It is always enjoyable to
speculate about the future. Of course, our ancestors did the same. They made
predictions about life in the twenty-first century. Some of the most
interesting ones were about transportation.
In the earlier part of the twentieth
century, Popular Science Magazine often had covers that depicted commuters
buzzing around in tiny aircraft and landing on rooftops, or fanciful drawings
of vehicles that not only run on roads, but also float on water and take to the
air. Later years saw the prediction of a person strapping on a jetpack and
levitating into the air, allowing him or her to commute to work effortlessly.
(I always wondered how they would handle rain and snowstorms.) My father
collected every Popular Science Magazine since the 1920s, and I remember
spending many hours poring over those old editions when I was a child.
Some fanciful predictions
were actually built. For instance, how about the Beach Pneumatic Railway, New York City’s earliest subway? It was actually built; hundreds
of thousands of New Yorkers took a smooth ride on compressed air when this
model railway was open from 1870-1873. Newspapers and magazines of the era
predicted that subways would soon exist in every city, all riding on compressed
air. Despite commuter enthusiasm, this subway failed.
Of course, some of the
predictions did come true and were manufactured in large quantities. One early
1940s advertisement from Milwaukee Machine Tools boldly predicted that air
conditioning would become available for automobiles after the war. You can see
this at http://www.lib.berkeley.edu/news_events/exhibits/futuristics/auto/1.html.

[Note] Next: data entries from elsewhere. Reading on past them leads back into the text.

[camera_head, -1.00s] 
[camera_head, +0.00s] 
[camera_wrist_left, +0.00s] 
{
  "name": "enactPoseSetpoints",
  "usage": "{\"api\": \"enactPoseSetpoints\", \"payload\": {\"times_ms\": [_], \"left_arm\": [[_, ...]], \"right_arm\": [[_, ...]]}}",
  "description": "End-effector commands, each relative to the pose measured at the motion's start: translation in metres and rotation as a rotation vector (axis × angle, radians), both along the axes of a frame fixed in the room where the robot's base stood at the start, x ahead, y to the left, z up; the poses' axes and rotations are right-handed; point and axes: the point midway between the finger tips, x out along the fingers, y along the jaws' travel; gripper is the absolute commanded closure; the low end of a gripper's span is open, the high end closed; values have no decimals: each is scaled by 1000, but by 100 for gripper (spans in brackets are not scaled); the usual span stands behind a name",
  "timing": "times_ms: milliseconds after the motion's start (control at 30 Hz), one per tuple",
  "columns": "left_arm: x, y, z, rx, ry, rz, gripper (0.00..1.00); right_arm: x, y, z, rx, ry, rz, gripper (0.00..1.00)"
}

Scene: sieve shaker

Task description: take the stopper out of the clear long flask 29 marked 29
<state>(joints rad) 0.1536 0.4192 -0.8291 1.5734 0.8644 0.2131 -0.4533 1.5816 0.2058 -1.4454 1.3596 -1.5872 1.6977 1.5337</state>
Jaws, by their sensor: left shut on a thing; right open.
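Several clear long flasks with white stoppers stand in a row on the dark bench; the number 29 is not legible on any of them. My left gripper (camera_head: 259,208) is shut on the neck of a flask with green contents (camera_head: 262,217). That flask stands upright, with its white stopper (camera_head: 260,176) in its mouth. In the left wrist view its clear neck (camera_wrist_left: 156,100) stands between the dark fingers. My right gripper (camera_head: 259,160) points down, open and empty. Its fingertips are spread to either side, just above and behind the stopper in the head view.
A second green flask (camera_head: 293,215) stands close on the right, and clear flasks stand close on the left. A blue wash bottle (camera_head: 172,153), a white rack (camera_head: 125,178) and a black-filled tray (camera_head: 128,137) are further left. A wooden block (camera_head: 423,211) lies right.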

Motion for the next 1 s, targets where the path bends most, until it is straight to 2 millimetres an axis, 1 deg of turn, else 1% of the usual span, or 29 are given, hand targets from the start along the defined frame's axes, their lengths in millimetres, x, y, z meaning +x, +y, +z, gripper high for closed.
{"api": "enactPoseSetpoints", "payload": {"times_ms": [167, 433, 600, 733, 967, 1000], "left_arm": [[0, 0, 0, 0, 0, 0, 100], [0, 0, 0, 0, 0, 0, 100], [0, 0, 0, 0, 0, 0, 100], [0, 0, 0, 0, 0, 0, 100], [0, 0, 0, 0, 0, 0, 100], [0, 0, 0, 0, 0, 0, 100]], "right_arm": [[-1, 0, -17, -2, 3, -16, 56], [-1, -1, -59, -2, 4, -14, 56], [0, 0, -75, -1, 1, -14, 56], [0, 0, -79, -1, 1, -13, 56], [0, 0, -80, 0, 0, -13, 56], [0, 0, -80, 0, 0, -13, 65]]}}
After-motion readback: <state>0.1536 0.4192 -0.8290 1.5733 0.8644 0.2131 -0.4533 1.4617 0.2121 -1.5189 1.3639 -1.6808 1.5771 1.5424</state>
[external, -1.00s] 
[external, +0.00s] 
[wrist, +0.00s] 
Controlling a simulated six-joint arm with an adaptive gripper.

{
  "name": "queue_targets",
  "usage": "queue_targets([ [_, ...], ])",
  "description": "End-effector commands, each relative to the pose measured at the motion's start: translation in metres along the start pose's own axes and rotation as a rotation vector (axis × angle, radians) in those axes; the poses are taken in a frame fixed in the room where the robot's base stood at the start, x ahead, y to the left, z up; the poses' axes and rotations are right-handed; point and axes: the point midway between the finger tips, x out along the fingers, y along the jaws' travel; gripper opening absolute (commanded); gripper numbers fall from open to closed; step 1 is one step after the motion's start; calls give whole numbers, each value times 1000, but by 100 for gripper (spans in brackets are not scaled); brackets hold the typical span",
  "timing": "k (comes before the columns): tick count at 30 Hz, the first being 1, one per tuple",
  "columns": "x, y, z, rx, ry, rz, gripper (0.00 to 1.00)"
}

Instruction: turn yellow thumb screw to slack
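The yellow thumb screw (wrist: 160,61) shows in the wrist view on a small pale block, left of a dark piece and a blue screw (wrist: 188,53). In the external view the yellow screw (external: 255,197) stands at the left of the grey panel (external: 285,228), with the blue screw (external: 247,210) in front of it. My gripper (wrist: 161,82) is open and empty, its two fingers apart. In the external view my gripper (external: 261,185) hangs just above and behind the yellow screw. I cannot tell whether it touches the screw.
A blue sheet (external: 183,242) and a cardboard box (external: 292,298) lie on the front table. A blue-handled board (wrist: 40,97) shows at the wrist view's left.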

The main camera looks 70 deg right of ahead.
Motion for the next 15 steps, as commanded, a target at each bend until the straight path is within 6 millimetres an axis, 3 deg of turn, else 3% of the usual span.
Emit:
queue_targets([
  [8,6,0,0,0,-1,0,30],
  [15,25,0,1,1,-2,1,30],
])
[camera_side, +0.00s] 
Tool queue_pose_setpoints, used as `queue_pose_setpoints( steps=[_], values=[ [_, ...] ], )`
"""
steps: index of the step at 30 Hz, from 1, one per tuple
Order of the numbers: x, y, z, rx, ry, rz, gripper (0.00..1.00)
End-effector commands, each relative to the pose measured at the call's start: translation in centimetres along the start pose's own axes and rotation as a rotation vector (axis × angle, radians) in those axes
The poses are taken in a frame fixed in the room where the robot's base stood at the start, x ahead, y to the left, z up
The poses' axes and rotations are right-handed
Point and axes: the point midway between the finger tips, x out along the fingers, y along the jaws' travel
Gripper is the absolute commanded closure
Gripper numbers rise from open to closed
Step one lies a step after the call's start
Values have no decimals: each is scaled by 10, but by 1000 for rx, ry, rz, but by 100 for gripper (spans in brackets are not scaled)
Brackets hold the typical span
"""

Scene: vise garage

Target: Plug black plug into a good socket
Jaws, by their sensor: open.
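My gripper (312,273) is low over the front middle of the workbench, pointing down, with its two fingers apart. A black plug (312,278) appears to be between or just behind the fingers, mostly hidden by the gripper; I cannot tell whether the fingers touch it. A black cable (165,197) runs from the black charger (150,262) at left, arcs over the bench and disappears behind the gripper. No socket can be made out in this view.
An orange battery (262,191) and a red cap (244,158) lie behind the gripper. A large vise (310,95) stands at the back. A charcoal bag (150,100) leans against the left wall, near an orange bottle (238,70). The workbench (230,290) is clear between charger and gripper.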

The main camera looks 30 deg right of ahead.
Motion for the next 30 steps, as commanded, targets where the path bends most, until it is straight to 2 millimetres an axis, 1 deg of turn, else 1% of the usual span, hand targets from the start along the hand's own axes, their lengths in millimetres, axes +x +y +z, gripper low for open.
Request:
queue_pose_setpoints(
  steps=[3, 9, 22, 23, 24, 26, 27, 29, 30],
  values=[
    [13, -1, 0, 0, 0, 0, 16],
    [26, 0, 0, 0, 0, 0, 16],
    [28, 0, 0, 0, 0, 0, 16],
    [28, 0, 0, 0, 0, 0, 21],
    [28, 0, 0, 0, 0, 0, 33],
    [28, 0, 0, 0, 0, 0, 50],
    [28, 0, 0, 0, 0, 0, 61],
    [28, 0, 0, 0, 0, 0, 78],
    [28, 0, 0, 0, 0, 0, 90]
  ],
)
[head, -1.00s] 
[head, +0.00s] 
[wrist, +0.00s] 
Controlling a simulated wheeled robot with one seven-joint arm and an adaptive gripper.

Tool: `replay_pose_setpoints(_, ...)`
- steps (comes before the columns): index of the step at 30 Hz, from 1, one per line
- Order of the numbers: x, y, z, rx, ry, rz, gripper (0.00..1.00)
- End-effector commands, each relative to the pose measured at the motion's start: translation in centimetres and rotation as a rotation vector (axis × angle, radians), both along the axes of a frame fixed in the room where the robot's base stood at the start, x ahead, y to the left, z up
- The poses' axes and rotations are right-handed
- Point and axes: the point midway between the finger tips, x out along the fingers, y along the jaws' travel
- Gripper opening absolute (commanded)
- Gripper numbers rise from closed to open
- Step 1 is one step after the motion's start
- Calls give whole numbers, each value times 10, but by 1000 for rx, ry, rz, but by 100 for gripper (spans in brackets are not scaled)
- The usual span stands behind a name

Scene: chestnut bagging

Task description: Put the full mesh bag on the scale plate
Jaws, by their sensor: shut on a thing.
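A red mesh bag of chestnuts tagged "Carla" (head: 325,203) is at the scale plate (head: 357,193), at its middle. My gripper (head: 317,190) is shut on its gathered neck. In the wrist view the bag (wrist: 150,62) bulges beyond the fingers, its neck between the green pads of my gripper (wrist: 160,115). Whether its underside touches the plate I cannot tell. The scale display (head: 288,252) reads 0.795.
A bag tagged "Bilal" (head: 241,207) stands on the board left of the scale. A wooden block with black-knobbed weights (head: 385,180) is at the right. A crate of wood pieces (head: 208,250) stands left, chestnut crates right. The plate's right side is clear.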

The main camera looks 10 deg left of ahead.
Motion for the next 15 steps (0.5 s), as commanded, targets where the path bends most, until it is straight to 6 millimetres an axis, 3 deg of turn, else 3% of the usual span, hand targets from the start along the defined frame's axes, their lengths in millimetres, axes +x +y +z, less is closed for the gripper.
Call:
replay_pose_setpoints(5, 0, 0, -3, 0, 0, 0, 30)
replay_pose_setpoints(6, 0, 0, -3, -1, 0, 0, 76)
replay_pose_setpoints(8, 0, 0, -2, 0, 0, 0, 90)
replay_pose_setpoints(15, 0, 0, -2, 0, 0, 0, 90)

The University of California at Berkeley has created an online exhibition of transportation
predictions made over the centuries. The exhibit starts with Leonardo da
Vinci’s visions of helicopters and airplanes and moves forward to recent times.
These are the same pictures and words that fueled the imaginations of our
ancestors. This is how they thought their descendants would live and travel. It
is fun to see which of those predictions came true as well as the many that did
not.
My favorites include the
flying automobile at http://www.lib.berkeley.edu/news_events/exhibits/futuristics/auto/
and the automobile-mounted paging system at http://www.lib.berkeley.edu/news_events/exhibits/futuristics/auto/2.html.
Even these futurists never envisioned a miniature beeper on a person's belt.